→ Required work: Scan the records and identify every line in which the string "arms" occurs, then return those lines.

→ Supplied material:
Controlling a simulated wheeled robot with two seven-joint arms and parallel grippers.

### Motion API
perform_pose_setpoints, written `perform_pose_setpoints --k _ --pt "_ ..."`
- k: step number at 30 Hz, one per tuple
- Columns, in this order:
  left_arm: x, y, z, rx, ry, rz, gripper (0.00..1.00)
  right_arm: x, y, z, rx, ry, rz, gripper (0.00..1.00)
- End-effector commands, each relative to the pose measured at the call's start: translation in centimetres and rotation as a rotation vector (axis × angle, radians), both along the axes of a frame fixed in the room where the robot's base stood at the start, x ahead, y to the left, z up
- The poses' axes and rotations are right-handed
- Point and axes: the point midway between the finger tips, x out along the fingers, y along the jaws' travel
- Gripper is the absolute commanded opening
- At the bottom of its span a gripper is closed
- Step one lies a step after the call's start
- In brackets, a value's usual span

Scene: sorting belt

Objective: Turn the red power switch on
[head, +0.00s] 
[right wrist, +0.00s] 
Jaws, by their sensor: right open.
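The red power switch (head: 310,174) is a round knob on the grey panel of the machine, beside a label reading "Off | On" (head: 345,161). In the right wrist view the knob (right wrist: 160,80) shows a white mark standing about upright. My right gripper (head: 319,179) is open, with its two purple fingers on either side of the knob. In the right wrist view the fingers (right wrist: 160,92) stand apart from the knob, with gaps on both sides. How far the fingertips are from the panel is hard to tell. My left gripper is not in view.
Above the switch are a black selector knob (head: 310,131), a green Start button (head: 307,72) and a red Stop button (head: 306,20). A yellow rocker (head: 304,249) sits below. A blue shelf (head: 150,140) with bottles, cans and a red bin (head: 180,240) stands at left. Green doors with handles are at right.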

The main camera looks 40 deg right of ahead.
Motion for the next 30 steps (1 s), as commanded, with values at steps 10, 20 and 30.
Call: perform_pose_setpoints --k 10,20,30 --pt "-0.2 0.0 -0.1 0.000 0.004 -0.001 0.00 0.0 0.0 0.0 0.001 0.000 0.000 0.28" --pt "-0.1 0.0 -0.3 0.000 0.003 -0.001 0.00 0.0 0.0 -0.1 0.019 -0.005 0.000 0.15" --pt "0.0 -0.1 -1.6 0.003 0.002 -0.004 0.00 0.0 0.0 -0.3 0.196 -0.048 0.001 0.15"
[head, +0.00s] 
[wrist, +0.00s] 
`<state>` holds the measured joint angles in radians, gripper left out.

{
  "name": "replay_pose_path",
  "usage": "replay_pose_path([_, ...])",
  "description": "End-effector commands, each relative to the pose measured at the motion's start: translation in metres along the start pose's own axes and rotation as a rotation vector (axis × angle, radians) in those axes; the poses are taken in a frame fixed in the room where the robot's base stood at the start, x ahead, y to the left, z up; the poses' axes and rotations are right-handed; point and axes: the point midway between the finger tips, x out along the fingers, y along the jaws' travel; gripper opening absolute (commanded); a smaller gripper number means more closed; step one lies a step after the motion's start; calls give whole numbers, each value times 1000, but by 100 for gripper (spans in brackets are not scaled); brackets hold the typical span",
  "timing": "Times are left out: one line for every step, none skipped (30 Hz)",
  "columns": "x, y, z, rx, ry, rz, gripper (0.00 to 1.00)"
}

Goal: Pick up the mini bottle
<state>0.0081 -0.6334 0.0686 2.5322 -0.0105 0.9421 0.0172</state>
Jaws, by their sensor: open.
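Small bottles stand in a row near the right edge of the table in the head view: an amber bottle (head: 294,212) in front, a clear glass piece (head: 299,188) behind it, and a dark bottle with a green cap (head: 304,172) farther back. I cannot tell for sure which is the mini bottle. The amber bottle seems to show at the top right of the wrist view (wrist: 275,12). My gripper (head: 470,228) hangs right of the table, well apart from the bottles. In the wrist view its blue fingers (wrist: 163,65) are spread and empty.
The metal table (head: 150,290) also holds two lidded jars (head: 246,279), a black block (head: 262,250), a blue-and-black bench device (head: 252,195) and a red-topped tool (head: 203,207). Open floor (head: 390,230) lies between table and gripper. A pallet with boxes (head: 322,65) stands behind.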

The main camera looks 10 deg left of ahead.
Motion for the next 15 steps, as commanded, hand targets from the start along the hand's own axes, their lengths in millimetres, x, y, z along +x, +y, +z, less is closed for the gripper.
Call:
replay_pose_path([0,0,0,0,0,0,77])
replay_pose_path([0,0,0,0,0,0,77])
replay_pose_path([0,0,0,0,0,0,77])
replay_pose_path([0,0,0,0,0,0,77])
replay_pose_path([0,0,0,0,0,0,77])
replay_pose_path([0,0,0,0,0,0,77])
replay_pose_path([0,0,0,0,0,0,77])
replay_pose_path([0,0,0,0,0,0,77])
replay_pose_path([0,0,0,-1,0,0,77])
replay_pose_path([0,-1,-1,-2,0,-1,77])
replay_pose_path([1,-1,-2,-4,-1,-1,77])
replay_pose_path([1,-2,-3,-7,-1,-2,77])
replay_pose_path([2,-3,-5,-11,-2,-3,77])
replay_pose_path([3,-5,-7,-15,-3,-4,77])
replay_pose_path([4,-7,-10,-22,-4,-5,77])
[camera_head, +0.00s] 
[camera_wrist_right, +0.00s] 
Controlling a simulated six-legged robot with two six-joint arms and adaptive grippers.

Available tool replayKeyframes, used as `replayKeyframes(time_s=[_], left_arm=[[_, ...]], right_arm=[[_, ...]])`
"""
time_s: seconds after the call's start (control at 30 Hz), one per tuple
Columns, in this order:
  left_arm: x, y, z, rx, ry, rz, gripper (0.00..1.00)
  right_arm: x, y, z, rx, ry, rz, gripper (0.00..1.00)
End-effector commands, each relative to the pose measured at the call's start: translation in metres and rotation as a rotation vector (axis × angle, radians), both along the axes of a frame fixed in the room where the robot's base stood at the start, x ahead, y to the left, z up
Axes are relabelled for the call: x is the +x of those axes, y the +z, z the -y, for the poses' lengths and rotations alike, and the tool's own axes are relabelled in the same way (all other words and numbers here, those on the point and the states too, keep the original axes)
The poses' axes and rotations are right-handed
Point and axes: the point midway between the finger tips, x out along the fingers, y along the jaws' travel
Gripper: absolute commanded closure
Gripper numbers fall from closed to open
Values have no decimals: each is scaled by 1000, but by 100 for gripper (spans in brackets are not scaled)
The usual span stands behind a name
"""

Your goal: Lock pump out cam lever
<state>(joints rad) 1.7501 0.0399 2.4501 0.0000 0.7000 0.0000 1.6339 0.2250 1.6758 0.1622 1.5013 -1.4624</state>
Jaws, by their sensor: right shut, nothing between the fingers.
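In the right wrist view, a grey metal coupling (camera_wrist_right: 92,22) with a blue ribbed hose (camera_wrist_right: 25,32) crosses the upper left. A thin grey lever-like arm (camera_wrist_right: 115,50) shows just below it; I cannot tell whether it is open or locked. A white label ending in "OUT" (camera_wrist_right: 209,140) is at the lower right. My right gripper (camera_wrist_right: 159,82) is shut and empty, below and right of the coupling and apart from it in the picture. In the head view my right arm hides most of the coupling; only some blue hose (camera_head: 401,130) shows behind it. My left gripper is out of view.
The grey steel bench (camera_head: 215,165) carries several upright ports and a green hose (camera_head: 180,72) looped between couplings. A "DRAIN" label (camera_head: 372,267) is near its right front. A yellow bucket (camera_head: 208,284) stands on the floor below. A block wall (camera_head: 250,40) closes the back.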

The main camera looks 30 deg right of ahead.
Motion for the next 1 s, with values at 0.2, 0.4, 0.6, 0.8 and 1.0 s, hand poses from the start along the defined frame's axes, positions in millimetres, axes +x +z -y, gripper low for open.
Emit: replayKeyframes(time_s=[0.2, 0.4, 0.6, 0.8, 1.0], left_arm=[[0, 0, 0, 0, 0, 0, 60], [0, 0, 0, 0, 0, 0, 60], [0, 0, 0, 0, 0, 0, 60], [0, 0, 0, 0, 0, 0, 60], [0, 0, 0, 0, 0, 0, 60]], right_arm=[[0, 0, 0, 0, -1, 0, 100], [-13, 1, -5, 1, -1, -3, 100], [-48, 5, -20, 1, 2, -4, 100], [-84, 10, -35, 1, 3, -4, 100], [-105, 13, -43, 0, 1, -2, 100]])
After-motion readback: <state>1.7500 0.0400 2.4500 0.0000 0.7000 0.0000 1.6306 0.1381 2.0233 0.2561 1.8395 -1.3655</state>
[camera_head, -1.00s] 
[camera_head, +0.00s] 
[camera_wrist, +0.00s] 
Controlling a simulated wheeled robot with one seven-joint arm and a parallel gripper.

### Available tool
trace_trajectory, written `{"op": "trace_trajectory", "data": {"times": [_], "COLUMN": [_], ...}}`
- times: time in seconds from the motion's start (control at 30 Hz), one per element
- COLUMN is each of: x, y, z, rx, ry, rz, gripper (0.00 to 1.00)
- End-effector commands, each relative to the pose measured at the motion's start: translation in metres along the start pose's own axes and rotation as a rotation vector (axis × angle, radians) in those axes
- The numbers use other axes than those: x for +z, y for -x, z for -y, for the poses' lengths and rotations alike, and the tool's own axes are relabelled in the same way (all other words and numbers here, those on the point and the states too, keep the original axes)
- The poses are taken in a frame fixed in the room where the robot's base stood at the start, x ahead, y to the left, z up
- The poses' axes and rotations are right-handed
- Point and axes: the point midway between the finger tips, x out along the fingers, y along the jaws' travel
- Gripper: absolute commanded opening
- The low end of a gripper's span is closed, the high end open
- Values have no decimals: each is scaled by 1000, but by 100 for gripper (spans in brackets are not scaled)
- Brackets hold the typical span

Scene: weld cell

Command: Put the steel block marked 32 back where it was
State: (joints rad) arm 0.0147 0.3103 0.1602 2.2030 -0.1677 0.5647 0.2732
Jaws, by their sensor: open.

→ Worked answer:
Controlling a simulated wheeled robot with two seven-joint arms and parallel grippers.
Controlling a simulated six-legged robot with two six-joint arms and adaptive grippers.

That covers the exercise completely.